Flow-proportional variable-rate fertigation (VRF) systems are used to support site-specific nitrogen (N) management under center-pivot irrigation; however, field-scale evaluations of actual N delivery under spatially variable operating conditions remain limited. This research brief presents a practical, field-based method to quantify as-applied N rates for a flow-proportional VRF system integrated with variable-rate irrigation (VRI).

Methods

Fertilizer drawdown measurements, pivot flow-totalizer records, and irrigation prescriptions were combined with management-unit geospatial processing to quantify as-applied irrigation depths and N rates during an in-season fertigation event.
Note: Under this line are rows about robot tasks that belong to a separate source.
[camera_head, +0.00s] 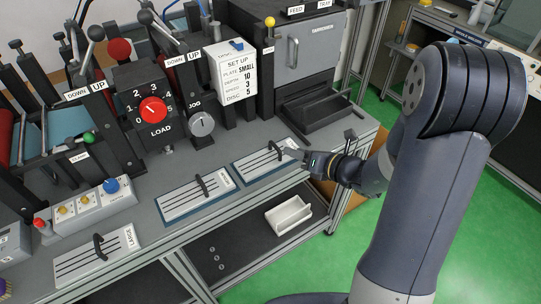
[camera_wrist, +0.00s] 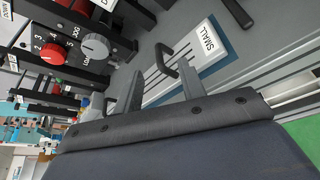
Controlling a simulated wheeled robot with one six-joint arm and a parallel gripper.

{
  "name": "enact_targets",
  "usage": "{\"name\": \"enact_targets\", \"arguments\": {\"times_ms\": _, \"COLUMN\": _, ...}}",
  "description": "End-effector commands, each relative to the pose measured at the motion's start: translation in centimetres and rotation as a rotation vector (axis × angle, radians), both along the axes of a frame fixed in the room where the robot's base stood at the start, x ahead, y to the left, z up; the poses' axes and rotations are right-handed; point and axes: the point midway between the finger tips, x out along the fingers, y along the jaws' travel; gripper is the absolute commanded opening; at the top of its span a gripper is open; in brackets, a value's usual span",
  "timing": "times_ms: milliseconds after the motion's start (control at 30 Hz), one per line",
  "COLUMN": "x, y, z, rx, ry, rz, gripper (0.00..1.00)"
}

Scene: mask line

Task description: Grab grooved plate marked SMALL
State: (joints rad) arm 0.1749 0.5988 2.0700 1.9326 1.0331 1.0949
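The grooved plate marked SMALL (camera_wrist: 208,38) shows in the wrist view, pale with dark grooves and a black arched handle (camera_wrist: 172,58). It appears to be the rightmost plate on the bench (camera_head: 262,166) in the head view, lying flat on a blue base. My gripper (camera_head: 300,155) is at the right end of this plate. In the wrist view my gripper (camera_wrist: 161,78) has its two fingers apart, with the handle just beyond the tips. Nothing is held. Whether the fingers touch the plate cannot be told.
A similar plate (camera_head: 180,205) lies to the left, and one marked LARGE (camera_head: 85,262) at far left. A set-up sign (camera_head: 237,78) and a machine with a dark tray (camera_head: 318,108) stand behind. A white bin (camera_head: 288,215) sits on the lower shelf.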

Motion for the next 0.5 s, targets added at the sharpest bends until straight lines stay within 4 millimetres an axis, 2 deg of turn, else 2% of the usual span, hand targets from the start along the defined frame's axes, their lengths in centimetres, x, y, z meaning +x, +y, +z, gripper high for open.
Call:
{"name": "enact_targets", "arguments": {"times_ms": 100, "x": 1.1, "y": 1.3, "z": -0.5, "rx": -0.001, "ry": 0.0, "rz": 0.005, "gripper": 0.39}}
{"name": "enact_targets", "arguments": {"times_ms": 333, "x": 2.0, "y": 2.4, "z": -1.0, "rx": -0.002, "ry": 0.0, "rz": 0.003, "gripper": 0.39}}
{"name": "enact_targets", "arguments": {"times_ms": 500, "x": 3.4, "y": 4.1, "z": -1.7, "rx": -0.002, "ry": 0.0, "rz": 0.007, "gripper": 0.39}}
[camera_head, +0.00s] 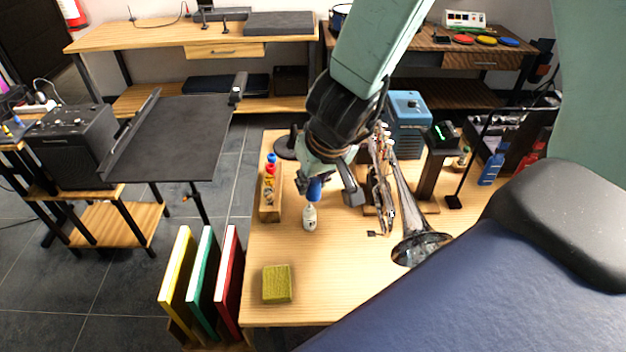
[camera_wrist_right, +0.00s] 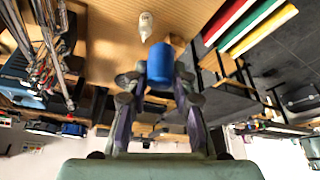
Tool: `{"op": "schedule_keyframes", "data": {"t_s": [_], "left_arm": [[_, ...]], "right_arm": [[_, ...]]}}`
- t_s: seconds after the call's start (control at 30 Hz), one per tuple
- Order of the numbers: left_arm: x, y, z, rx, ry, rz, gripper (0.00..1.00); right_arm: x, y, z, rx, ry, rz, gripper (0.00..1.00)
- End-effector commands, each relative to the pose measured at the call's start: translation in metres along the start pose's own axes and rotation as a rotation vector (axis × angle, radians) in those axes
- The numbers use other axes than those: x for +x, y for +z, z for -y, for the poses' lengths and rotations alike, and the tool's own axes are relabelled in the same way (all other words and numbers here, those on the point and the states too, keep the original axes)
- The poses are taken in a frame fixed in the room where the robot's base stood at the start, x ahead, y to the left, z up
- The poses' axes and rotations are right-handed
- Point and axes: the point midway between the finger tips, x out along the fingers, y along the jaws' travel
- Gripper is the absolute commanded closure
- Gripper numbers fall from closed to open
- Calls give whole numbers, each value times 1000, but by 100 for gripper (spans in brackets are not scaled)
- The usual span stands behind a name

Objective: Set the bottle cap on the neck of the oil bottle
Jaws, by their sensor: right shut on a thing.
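The oil bottle (camera_head: 309,219) is a small white bottle standing upright on the wooden table (camera_head: 345,285). It also shows in the right wrist view (camera_wrist_right: 146,27). The bottle cap (camera_head: 314,190) is blue. My right gripper (camera_head: 317,183) is shut on it and holds it just above the bottle's neck. In the right wrist view the cap (camera_wrist_right: 160,66) sits between the two fingers, with the bottle beyond it. I cannot tell whether the cap touches the neck. My left gripper is not in view.
A brass instrument (camera_head: 408,211) stands close to the right of my gripper. A wooden rack (camera_head: 269,208) with small coloured-capped bottles is at the left. A yellow-green sponge (camera_head: 277,284) lies near the front edge. A blue box (camera_head: 409,124) stands at the back.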

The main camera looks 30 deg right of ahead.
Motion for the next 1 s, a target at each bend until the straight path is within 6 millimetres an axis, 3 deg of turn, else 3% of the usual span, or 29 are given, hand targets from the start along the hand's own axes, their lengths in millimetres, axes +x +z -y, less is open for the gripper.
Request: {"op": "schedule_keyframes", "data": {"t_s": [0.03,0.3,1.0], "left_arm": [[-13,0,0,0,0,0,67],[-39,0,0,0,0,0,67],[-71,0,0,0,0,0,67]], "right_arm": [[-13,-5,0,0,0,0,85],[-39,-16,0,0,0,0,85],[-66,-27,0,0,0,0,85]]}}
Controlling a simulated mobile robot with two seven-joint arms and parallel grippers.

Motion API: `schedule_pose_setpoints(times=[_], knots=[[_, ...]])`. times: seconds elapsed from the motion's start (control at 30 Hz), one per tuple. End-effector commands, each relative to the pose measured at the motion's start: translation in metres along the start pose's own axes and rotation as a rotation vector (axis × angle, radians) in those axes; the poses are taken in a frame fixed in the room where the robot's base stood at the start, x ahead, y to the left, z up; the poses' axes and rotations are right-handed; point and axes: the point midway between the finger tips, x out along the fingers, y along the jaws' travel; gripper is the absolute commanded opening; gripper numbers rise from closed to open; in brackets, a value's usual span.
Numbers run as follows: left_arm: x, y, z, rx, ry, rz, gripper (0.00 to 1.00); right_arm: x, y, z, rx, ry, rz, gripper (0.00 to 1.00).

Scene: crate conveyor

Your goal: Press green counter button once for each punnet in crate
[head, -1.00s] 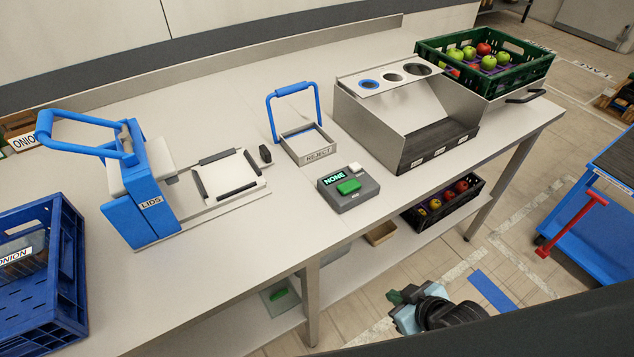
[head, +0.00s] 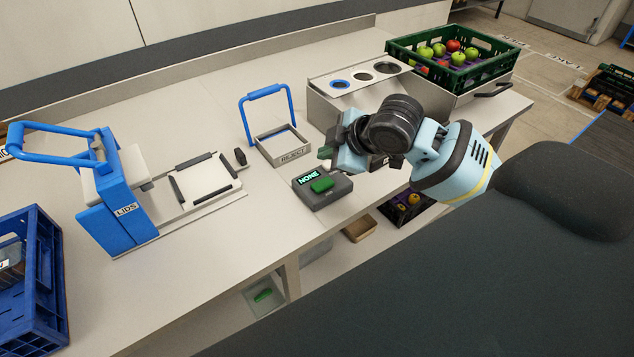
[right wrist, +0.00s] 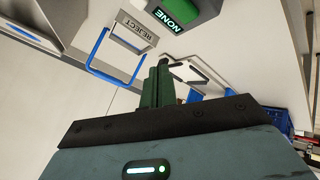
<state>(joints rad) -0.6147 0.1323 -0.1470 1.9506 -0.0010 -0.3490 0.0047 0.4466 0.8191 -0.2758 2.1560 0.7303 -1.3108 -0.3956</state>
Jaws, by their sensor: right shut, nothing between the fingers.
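The counter is a dark grey box (head: 322,199) on the bench with a green button (head: 321,184) on top and a display reading NONE. In the right wrist view the green button (right wrist: 181,13) shows at the top. My right gripper (head: 325,153) is shut and empty, in the air just above and behind the counter, apart from the button. Its green fingers (right wrist: 160,72) are together in the right wrist view. A blue crate (head: 45,297) stands at the left edge, cut off by the frame; its contents are mostly hidden. My left gripper is not in view.
A blue-handled REJECT frame (head: 283,148) stands behind the counter. A blue LIDS press (head: 125,209) is at the left. A metal chute bin (head: 318,108) and a green crate (head: 460,78) of apples are at the back right.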

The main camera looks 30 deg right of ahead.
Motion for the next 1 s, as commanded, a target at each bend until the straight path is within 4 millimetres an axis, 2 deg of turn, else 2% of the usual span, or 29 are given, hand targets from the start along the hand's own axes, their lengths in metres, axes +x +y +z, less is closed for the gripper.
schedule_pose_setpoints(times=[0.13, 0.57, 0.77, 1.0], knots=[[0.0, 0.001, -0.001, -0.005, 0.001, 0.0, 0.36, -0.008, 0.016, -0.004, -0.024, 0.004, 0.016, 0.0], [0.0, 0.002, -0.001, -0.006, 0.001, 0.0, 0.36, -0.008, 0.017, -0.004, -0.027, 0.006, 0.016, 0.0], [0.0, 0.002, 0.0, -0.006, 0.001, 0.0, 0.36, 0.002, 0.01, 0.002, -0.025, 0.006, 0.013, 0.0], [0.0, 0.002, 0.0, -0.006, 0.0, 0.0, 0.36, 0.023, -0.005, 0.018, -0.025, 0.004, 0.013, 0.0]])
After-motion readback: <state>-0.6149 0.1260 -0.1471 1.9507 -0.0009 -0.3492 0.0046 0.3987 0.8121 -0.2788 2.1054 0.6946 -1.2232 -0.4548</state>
System-level irrigation and fertilizer volume accounting was performed to ensure mass-balance closure. As-applied N rates were derived assuming uniform fertilizer concentration under flow-proportional injection and were compared against prescribed rates at the management-plot scale.

Results

Strong spatial agreement was observed between prescribed rates (1–27 kg-N/ha) and as-applied N rates (r = 0.993). Root mean square error (RMSE) and mean absolute error (MAE) were 2.52 and 2.41 kg-N/ ha, respectively. A consistent positive bias was observed, attributable to irrigation hydraulic variability and small mismatches between the irrigation-flow meter displayed on the pivot control panel and the flow sensor supplying input to the fertigation controller. System-level volume closure was achieved (R ≈ 1.01), supporting the validity of the quantification approach.

Conclusion

Outcome-based as-applied evaluation provides a practical and reproducible means of verifying VRF performance beyond assumed prescription execution. The proposed workflow enables reliable field-scale quantification of N delivery accuracy and supports improved agronomic record keeping and performance assessment in operational VRF–VRI systems without requiring catch-can measurements or nozzle-scale instrumentation.